* [WORK REQUIRED]: Repeat every line below exactly as it reads.

Entries from a robot dataset
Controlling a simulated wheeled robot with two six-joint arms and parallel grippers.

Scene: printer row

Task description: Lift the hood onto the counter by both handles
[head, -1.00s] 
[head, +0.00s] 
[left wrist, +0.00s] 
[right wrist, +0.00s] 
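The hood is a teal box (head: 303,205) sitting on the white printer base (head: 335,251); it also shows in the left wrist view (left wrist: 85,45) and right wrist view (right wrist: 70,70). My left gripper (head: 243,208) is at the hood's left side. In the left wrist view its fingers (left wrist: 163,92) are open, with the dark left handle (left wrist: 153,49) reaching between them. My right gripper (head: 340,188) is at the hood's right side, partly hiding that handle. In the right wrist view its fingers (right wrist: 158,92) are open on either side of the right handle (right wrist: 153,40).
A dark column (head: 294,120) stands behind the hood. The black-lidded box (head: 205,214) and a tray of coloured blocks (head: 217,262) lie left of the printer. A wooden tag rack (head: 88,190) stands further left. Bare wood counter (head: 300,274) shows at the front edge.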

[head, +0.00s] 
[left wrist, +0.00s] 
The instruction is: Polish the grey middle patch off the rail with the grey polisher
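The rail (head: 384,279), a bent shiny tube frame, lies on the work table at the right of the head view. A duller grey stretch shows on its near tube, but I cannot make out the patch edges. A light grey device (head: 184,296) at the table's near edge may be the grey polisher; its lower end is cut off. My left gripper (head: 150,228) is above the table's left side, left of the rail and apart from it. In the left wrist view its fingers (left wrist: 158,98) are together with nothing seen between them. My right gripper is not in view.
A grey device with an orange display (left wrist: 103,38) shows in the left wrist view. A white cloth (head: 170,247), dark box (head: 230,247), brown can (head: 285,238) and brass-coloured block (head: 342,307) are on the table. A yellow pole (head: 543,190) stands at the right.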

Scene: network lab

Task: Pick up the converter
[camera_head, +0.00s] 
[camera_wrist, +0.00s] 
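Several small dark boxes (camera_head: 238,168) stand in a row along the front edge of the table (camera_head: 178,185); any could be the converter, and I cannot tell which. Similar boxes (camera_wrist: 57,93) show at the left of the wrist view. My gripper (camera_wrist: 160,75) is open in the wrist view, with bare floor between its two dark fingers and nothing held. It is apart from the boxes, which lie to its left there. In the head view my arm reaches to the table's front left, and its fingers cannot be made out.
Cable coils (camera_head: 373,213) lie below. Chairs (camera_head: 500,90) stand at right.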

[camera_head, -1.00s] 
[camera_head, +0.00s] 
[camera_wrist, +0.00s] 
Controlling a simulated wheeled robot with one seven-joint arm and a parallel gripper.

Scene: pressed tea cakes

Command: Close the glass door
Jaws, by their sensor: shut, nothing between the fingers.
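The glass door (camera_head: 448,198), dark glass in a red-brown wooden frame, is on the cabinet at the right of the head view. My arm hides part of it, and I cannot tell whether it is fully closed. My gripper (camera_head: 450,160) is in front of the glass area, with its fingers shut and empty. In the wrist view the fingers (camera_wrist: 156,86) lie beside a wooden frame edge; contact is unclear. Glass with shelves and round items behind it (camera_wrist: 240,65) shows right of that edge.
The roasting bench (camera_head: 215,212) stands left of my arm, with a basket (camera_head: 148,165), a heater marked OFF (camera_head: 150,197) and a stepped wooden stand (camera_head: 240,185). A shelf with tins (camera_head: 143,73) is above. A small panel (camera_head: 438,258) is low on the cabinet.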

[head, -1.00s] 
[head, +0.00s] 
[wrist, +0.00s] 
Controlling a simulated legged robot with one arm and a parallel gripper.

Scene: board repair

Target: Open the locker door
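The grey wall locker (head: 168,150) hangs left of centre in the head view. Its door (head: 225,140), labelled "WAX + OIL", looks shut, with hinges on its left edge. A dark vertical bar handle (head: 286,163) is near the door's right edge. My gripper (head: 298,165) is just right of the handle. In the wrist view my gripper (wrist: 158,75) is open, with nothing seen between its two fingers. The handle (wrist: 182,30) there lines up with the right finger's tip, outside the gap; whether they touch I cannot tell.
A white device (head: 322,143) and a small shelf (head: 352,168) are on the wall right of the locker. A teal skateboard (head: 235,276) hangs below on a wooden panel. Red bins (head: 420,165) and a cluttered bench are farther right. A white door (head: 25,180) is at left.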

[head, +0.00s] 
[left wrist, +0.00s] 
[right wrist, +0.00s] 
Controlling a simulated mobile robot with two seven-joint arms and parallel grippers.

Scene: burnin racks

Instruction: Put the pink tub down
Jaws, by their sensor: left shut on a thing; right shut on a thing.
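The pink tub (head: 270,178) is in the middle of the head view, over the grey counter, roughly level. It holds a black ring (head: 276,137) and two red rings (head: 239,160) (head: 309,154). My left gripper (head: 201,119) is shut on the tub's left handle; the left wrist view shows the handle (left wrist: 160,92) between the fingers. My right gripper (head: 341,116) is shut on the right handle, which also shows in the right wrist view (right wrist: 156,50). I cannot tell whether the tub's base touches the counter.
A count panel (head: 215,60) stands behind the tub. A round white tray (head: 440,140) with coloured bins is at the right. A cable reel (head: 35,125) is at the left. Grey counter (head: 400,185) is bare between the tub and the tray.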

* [CORRECT RESULT]:
Controlling a simulated wheeled robot with two six-joint arms and parallel grippers.

Scene: printer row

Task description: Lift the hood onto the counter by both handles
[head, -1.00s] 
[head, +0.00s] 
[left wrist, +0.00s] 
[right wrist, +0.00s] 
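The hood is a teal box (head: 303,205) sitting on the white printer base (head: 335,251); it also shows in the left wrist view (left wrist: 85,45) and right wrist view (right wrist: 70,70). My left gripper (head: 243,208) is at the hood's left side. In the left wrist view its fingers (left wrist: 163,92) are open, with the dark left handle (left wrist: 153,49) reaching between them. My right gripper (head: 340,188) is at the hood's right side, partly hiding that handle. In the right wrist view its fingers (right wrist: 158,92) are open on either side of the right handle (right wrist: 153,40).
A dark column (head: 294,120) stands behind the hood. The black-lidded box (head: 205,214) and a tray of coloured blocks (head: 217,262) lie left of the printer. A wooden tag rack (head: 88,190) stands further left. Bare wood counter (head: 300,274) shows at the front edge.

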[head, +0.00s] 
[left wrist, +0.00s] 
The instruction is: Polish the grey middle patch off the rail with the grey polisher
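The rail (head: 384,279), a bent shiny tube frame, lies on the work table at the right of the head view. A duller grey stretch shows on its near tube, but I cannot make out the patch edges. A light grey device (head: 184,296) at the table's near edge may be the grey polisher; its lower end is cut off. My left gripper (head: 150,228) is above the table's left side, left of the rail and apart from it. In the left wrist view its fingers (left wrist: 158,98) are together with nothing seen between them. My right gripper is not in view.
A grey device with an orange display (left wrist: 103,38) shows in the left wrist view. A white cloth (head: 170,247), dark box (head: 230,247), brown can (head: 285,238) and brass-coloured block (head: 342,307) are on the table. A yellow pole (head: 543,190) stands at the right.

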Scene: network lab

Task: Pick up the converter
[camera_head, +0.00s] 
[camera_wrist, +0.00s] 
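Several small dark boxes (camera_head: 238,168) stand in a row along the front edge of the table (camera_head: 178,185); any could be the converter, and I cannot tell which. Similar boxes (camera_wrist: 57,93) show at the left of the wrist view. My gripper (camera_wrist: 160,75) is open in the wrist view, with bare floor between its two dark fingers and nothing held. It is apart from the boxes, which lie to its left there. In the head view my arm reaches to the table's front left, and its fingers cannot be made out.
Cable coils (camera_head: 373,213) lie below. Chairs (camera_head: 500,90) stand at right.

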[camera_head, -1.00s] 
[camera_head, +0.00s] 
[camera_wrist, +0.00s] 
Controlling a simulated wheeled robot with one seven-joint arm and a parallel gripper.

Scene: pressed tea cakes

Command: Close the glass door
Jaws, by their sensor: shut, nothing between the fingers.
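The glass door (camera_head: 448,198), dark glass in a red-brown wooden frame, is on the cabinet at the right of the head view. My arm hides part of it, and I cannot tell whether it is fully closed. My gripper (camera_head: 450,160) is in front of the glass area, with its fingers shut and empty. In the wrist view the fingers (camera_wrist: 156,86) lie beside a wooden frame edge; contact is unclear. Glass with shelves and round items behind it (camera_wrist: 240,65) shows right of that edge.
The roasting bench (camera_head: 215,212) stands left of my arm, with a basket (camera_head: 148,165), a heater marked OFF (camera_head: 150,197) and a stepped wooden stand (camera_head: 240,185). A shelf with tins (camera_head: 143,73) is above. A small panel (camera_head: 438,258) is low on the cabinet.

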[head, -1.00s] 
[head, +0.00s] 
[wrist, +0.00s] 
Controlling a simulated legged robot with one arm and a parallel gripper.

Scene: board repair

Target: Open the locker door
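The grey wall locker (head: 168,150) hangs left of centre in the head view. Its door (head: 225,140), labelled "WAX + OIL", looks shut, with hinges on its left edge. A dark vertical bar handle (head: 286,163) is near the door's right edge. My gripper (head: 298,165) is just right of the handle. In the wrist view my gripper (wrist: 158,75) is open, with nothing seen between its two fingers. The handle (wrist: 182,30) there lines up with the right finger's tip, outside the gap; whether they touch I cannot tell.
A white device (head: 322,143) and a small shelf (head: 352,168) are on the wall right of the locker. A teal skateboard (head: 235,276) hangs below on a wooden panel. Red bins (head: 420,165) and a cluttered bench are farther right. A white door (head: 25,180) is at left.

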[head, +0.00s] 
[left wrist, +0.00s] 
[right wrist, +0.00s] 
Controlling a simulated mobile robot with two seven-joint arms and parallel grippers.

Scene: burnin racks

Instruction: Put the pink tub down
Jaws, by their sensor: left shut on a thing; right shut on a thing.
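The pink tub (head: 270,178) is in the middle of the head view, over the grey counter, roughly level. It holds a black ring (head: 276,137) and two red rings (head: 239,160) (head: 309,154). My left gripper (head: 201,119) is shut on the tub's left handle; the left wrist view shows the handle (left wrist: 160,92) between the fingers. My right gripper (head: 341,116) is shut on the right handle, which also shows in the right wrist view (right wrist: 156,50). I cannot tell whether the tub's base touches the counter.
A count panel (head: 215,60) stands behind the tub. A round white tray (head: 440,140) with coloured bins is at the right. A cable reel (head: 35,125) is at the left. Grey counter (head: 400,185) is bare between the tub and the tray.

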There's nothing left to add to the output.